We have a milk-chocolate-covered caramel that is addicting, and right now we have a seasonal truffle that is a fresh roasted pumpkin caramel truffle. We have a yummy dark chocolate fleur de sel turtle, a Persian Jewel truffle that has nine different ingredients in it, and our dark almond cluster—simple but oh so good! 

Your vote? 

My favorite overall chocolate to work with is dark. It is a more versatile platform to work with and the taste changes slightly [depending on] what it’s paired with.

dark chocolate and milk chocolate bar
Massimiliano Pieraccini / Today

Thierry Atlan, Master French Chocolatier and vice-president of Sugar & Plumm, New York:

Dark vs. milk: For me the pros of dark chocolate are that, depending on the origin of the cocoa beans used to make it, we can taste the aromas much better.

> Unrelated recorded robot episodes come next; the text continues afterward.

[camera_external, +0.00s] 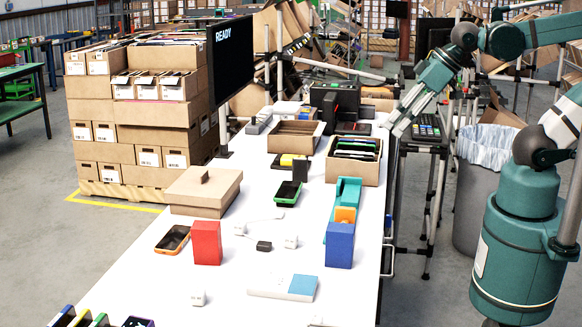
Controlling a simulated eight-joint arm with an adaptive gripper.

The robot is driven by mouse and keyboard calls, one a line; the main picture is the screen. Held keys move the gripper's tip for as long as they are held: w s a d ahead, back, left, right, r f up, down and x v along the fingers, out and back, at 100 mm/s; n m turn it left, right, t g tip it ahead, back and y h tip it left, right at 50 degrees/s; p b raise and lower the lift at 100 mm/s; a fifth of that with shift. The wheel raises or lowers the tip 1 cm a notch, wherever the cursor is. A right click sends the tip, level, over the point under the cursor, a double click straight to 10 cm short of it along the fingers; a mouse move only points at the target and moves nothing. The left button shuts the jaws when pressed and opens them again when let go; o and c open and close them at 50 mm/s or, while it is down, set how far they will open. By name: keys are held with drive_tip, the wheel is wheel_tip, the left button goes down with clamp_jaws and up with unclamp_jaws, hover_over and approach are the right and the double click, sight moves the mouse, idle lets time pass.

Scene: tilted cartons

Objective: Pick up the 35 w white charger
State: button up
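Small white charger-like blocks lie on the white table (150,285): one (239,229) left of centre, one (291,242) right of a small black block (264,246), and one (198,298) nearer the front. I cannot read any label, so I cannot tell which is the 35 w charger. My gripper (395,125) is beyond them, near the table's right edge beside an open carton. It is apart from all the white blocks. Its fingers are too small to tell whether they are open or shut.
A closed carton (205,195) and an open carton (354,170) stand behind. A black screen (230,80) rises at the left edge.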

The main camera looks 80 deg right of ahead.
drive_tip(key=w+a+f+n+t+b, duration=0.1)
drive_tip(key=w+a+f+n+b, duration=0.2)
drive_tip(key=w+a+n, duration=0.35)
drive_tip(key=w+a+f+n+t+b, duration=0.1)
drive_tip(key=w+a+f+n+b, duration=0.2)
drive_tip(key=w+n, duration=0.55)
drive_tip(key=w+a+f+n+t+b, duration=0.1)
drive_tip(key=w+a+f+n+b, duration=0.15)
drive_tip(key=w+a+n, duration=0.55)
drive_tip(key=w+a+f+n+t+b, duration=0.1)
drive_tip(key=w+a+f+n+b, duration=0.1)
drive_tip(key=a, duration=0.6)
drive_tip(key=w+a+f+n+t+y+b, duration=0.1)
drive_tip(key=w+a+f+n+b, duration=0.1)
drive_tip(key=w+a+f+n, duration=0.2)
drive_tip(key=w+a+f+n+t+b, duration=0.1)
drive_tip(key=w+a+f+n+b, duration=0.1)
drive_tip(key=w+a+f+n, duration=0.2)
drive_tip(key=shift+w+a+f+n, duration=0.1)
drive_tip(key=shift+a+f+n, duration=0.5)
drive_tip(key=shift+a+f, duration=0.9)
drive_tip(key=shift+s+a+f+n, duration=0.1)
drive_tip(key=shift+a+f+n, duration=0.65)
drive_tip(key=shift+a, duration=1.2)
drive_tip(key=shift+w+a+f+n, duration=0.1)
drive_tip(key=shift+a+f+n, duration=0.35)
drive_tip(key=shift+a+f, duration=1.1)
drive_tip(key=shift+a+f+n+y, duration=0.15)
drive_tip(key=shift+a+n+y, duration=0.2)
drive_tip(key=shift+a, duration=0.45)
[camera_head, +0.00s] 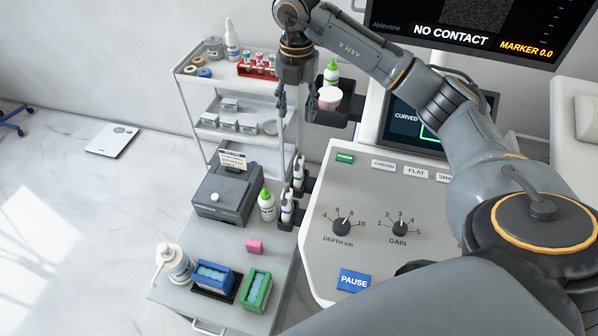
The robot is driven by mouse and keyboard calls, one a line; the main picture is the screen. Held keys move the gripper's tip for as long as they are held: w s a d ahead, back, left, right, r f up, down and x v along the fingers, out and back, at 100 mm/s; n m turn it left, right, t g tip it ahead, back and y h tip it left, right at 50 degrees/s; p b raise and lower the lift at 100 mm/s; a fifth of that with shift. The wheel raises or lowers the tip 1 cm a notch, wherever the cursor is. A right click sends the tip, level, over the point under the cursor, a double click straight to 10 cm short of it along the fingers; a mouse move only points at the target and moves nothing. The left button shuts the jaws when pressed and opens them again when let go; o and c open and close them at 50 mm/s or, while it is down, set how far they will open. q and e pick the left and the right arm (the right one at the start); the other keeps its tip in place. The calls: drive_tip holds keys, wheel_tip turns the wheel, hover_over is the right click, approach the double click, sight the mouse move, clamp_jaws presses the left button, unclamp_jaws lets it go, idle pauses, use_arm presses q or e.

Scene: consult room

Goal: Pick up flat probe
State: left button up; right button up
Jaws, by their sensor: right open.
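Two white-and-dark probes sit upright in black holders on the left side of the ultrasound console (330,210). The front probe (287,207) and the rear probe (298,173) are small here, and I cannot tell which one is the flat probe. My right gripper (282,108) hangs pointing down, above and behind the two holders, in front of the white shelf cart. It is open, with nothing seen in it, and apart from both probes. My left gripper is not in view.
A black side tray (333,118) holds a pink-topped jar and a green-capped bottle. A grey box (228,193), a green-capped bottle (266,204) and a pump bottle (173,263) stand on the lower cart. A shelf cart (190,88) stands behind. The monitor (480,25) reads NO CONTACT.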

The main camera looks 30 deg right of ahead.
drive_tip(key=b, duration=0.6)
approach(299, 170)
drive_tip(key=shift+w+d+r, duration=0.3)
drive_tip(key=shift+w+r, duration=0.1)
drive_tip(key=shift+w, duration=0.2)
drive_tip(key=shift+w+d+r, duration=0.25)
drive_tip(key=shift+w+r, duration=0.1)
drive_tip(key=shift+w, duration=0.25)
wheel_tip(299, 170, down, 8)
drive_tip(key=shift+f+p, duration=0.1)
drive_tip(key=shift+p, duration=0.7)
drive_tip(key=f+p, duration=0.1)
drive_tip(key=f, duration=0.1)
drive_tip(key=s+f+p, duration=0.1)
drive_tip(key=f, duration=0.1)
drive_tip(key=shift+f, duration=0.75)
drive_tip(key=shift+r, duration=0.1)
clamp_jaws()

The pros of milk chocolate are that it has a very sweet taste. With some types of chocolate milk—for instance, the ones from Switzerland—we can really taste the milk. But it is often too sweet.

I find dark chocolate is ideal for making brownies, chocolate pies, chocolate mousse and chocolate sorbet. Milk chocolate is the best to use when we want to mix chocolate and acid flavors, such as passion fruit, raspberry and lemon. Also milk chocolate can be mixed with spices like cinnamon. I like to use it for making chocolate fondues.

Your vote?

This is an interesting question! I love dark chocolate for all the different aromas and different flavors we can find in it. However, if I want to eat chocolate “just for pleasure”, I will definitely choose milk chocolate, which for me is the synonym for sweetness, rest, calm. Definitely, the best chocolate is the one you love.

And the winner is...

Dark chocolate takes the prize, with 6 votes. But milk chocolate puts in a solid performance, with 4. And a certain French celebrity pastry chef, namely Jacques Torres, just couldn't decide between the two.